= Exercise description =
Repeat the data verbatim.

----

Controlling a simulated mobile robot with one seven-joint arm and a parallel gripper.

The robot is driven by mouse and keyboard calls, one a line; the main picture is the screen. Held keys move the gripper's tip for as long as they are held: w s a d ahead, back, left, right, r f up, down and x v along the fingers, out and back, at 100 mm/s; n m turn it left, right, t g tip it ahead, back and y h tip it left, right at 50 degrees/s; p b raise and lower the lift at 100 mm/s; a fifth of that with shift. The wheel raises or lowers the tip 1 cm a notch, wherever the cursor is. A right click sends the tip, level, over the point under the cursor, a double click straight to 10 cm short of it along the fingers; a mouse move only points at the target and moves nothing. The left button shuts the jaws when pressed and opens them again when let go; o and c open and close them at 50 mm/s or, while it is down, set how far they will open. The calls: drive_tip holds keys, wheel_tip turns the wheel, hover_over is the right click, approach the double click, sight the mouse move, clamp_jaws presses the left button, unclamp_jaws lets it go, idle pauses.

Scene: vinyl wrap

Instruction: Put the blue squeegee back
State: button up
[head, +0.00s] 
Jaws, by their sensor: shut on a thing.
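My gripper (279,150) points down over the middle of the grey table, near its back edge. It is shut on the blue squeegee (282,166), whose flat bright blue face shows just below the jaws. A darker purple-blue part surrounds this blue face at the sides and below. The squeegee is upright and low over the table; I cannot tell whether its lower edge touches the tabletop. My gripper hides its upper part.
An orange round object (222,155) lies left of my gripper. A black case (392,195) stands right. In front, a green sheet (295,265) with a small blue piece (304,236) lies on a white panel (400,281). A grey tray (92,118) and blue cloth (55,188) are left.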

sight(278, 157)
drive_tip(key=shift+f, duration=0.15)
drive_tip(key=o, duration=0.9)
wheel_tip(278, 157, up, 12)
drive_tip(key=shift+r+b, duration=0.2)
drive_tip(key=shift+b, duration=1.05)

----

= Task result =
Controlling a simulated mobile robot with one seven-joint arm and a parallel gripper.

The robot is driven by mouse and keyboard calls, one a line; the main picture is the screen. Held keys move the gripper's tip for as long as they are held: w s a d ahead, back, left, right, r f up, down and x v along the fingers, out and back, at 100 mm/s; n m turn it left, right, t g tip it ahead, back and y h tip it left, right at 50 degrees/s; p b raise and lower the lift at 100 mm/s; a fifth of that with shift. The wheel raises or lowers the tip 1 cm a notch, wherever the cursor is. A right click sends the tip, level, over the point under the cursor, a double click straight to 10 cm short of it along the fingers; a mouse move only points at the target and moves nothing. The left button shuts the jaws when pressed and opens them again when let go; o and c open and close them at 50 mm/s or, while it is down, set how far they will open. The calls: drive_tip holds keys, wheel_tip turns the wheel, hover_over is the right click, approach the double click, sight the mouse move, clamp_jaws presses the left button, unclamp_jaws lets it go, idle pauses.

Scene: vinyl wrap

Instruction: Put the blue squeegee back
State: button up
[head, +0.00s] 
Jaws, by their sensor: shut on a thing.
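My gripper (279,150) points down over the middle of the grey table, near its back edge. It is shut on the blue squeegee (282,166), whose flat bright blue face shows just below the jaws. A darker purple-blue part surrounds this blue face at the sides and below. The squeegee is upright and low over the table; I cannot tell whether its lower edge touches the tabletop. My gripper hides its upper part.
An orange round object (222,155) lies left of my gripper. A black case (392,195) stands right. In front, a green sheet (295,265) with a small blue piece (304,236) lies on a white panel (400,281). A grey tray (92,118) and blue cloth (55,188) are left.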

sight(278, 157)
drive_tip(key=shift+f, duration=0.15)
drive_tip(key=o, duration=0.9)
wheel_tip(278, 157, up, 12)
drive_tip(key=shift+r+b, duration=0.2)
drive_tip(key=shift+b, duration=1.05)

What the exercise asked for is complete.